Transcribe every line, keeping it exact.

DATA FOR THE TASK.
☆ ☆ ☆ ☆ ☆

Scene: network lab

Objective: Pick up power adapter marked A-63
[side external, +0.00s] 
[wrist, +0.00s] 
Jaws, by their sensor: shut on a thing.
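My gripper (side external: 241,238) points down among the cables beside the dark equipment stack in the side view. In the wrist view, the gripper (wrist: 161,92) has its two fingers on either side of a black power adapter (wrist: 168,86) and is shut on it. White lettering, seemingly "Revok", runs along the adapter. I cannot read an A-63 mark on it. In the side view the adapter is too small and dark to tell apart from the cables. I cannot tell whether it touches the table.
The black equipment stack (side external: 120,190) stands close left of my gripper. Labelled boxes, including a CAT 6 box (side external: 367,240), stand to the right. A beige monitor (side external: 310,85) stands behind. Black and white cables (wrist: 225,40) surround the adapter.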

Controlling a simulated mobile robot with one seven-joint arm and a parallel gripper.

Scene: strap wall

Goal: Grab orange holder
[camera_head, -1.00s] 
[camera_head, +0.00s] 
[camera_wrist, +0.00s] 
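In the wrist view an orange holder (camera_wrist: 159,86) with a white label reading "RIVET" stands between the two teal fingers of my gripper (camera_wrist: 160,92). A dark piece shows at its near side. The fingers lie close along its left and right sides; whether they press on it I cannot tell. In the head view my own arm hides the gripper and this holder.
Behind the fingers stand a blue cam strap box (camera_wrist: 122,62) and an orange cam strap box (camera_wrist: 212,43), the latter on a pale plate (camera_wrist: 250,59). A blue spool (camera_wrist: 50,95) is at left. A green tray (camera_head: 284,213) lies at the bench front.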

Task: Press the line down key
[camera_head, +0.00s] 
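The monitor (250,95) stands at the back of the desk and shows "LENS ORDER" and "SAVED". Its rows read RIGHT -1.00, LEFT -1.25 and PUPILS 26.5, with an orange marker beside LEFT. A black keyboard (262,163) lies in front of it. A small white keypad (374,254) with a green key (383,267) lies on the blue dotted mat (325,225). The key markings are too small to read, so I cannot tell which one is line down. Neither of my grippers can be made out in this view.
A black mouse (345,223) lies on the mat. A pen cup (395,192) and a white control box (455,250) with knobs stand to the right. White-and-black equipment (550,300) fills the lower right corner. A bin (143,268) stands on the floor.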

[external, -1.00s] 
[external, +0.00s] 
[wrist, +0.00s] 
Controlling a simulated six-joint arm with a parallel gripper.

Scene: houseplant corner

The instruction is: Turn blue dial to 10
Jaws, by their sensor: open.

☆ ☆ ☆ ☆ ☆

TASK ANSWER.
Scene: network lab

Objective: Pick up power adapter marked A-63
[side external, +0.00s] 
[wrist, +0.00s] 
Jaws, by their sensor: shut on a thing.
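My gripper (side external: 241,238) points down among the cables beside the dark equipment stack in the side view. In the wrist view, the gripper (wrist: 161,92) has its two fingers on either side of a black power adapter (wrist: 168,86) and is shut on it. White lettering, seemingly "Revok", runs along the adapter. I cannot read an A-63 mark on it. In the side view the adapter is too small and dark to tell apart from the cables. I cannot tell whether it touches the table.
The black equipment stack (side external: 120,190) stands close left of my gripper. Labelled boxes, including a CAT 6 box (side external: 367,240), stand to the right. A beige monitor (side external: 310,85) stands behind. Black and white cables (wrist: 225,40) surround the adapter.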

Controlling a simulated mobile robot with one seven-joint arm and a parallel gripper.

Scene: strap wall

Goal: Grab orange holder
[camera_head, -1.00s] 
[camera_head, +0.00s] 
[camera_wrist, +0.00s] 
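In the wrist view an orange holder (camera_wrist: 159,86) with a white label reading "RIVET" stands between the two teal fingers of my gripper (camera_wrist: 160,92). A dark piece shows at its near side. The fingers lie close along its left and right sides; whether they press on it I cannot tell. In the head view my own arm hides the gripper and this holder.
Behind the fingers stand a blue cam strap box (camera_wrist: 122,62) and an orange cam strap box (camera_wrist: 212,43), the latter on a pale plate (camera_wrist: 250,59). A blue spool (camera_wrist: 50,95) is at left. A green tray (camera_head: 284,213) lies at the bench front.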

Task: Press the line down key
[camera_head, +0.00s] 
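The monitor (250,95) stands at the back of the desk and shows "LENS ORDER" and "SAVED". Its rows read RIGHT -1.00, LEFT -1.25 and PUPILS 26.5, with an orange marker beside LEFT. A black keyboard (262,163) lies in front of it. A small white keypad (374,254) with a green key (383,267) lies on the blue dotted mat (325,225). The key markings are too small to read, so I cannot tell which one is line down. Neither of my grippers can be made out in this view.
A black mouse (345,223) lies on the mat. A pen cup (395,192) and a white control box (455,250) with knobs stand to the right. White-and-black equipment (550,300) fills the lower right corner. A bin (143,268) stands on the floor.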

[external, -1.00s] 
[external, +0.00s] 
[wrist, +0.00s] 
Controlling a simulated six-joint arm with a parallel gripper.

Scene: houseplant corner

The instruction is: Turn blue dial to 10
Jaws, by their sensor: open.

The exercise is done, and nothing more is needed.